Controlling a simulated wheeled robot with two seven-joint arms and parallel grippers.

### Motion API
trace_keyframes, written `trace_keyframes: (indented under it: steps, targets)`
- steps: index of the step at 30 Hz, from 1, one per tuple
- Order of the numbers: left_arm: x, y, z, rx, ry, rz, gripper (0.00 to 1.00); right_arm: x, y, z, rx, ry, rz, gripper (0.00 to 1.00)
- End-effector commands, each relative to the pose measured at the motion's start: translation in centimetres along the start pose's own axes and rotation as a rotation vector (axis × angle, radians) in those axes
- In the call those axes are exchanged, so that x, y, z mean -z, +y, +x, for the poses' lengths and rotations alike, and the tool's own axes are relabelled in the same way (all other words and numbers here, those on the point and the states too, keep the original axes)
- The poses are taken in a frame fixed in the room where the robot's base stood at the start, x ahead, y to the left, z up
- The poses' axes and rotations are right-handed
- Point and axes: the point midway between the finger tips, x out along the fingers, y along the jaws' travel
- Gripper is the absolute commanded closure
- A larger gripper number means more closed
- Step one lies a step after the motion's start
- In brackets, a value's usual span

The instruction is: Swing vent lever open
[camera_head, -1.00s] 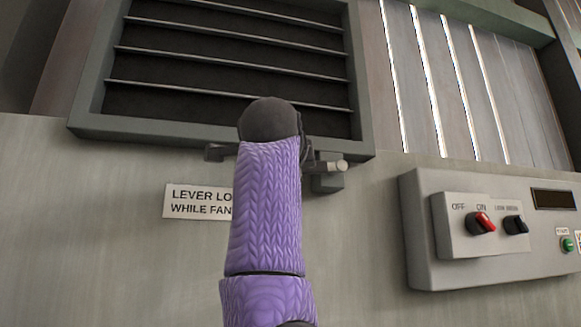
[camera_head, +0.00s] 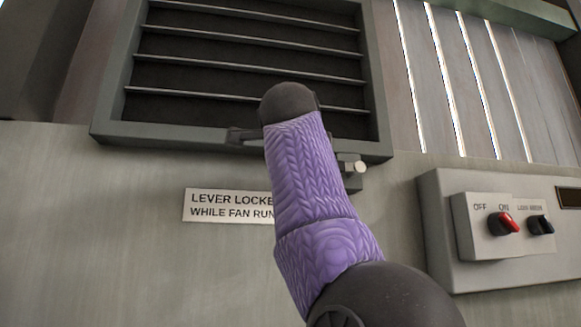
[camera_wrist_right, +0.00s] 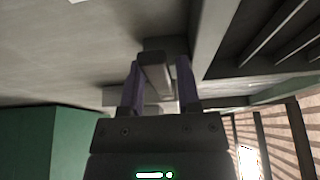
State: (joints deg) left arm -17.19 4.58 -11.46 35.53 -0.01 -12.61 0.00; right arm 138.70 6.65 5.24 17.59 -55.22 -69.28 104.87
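My right arm, in a purple knit sleeve with a dark rounded end, covers the middle of the vent lever in the head view. A dark end piece (camera_head: 241,135) shows left of the arm, just below the louvred vent (camera_head: 250,65); I cannot tell whether it is lever or gripper. A pale round knob (camera_head: 356,167) shows to the right. In the right wrist view, the fingers of my right gripper (camera_wrist_right: 158,75) stand on both sides of a grey bar (camera_wrist_right: 155,72). Whether they press on it is unclear. My left gripper is out of view.
A sign (camera_head: 228,207) on the wall, partly hidden by my arm, reads "LEVER LOCKE… WHILE FAN RUN…". A control box (camera_head: 445,245) at right carries a red-tipped OFF/ON switch (camera_head: 503,223), pointing towards ON, and a black knob (camera_head: 540,225). Slatted boards fill the upper right.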

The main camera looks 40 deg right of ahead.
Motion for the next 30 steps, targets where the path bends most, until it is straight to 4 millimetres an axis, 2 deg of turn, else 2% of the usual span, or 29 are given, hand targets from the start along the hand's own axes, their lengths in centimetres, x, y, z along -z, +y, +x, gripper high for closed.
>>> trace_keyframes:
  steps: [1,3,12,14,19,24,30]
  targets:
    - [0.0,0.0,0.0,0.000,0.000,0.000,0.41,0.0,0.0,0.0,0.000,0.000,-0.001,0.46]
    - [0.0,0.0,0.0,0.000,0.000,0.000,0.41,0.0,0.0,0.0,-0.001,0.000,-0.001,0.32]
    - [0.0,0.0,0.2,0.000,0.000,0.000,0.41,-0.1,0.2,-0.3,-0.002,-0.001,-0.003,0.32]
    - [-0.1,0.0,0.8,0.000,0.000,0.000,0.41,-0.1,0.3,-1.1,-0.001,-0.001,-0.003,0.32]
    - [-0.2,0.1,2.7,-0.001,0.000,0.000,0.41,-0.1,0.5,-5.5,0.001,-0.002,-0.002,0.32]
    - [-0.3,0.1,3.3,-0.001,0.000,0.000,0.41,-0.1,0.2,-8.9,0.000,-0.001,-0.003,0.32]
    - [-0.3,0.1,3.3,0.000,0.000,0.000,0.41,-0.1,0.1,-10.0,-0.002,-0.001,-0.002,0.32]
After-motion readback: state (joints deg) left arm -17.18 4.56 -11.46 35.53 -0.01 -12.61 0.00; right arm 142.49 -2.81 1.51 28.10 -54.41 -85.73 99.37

- - - -

### Stated goal
Show every line of the listing in which the string "robot" can be found.

### Response to this task
Controlling a simulated wheeled robot with two seven-joint arms and parallel grippers.
- The poses are taken in a frame fixed in the room where the robot's base stood at the start, x ahead, y to the left, z up

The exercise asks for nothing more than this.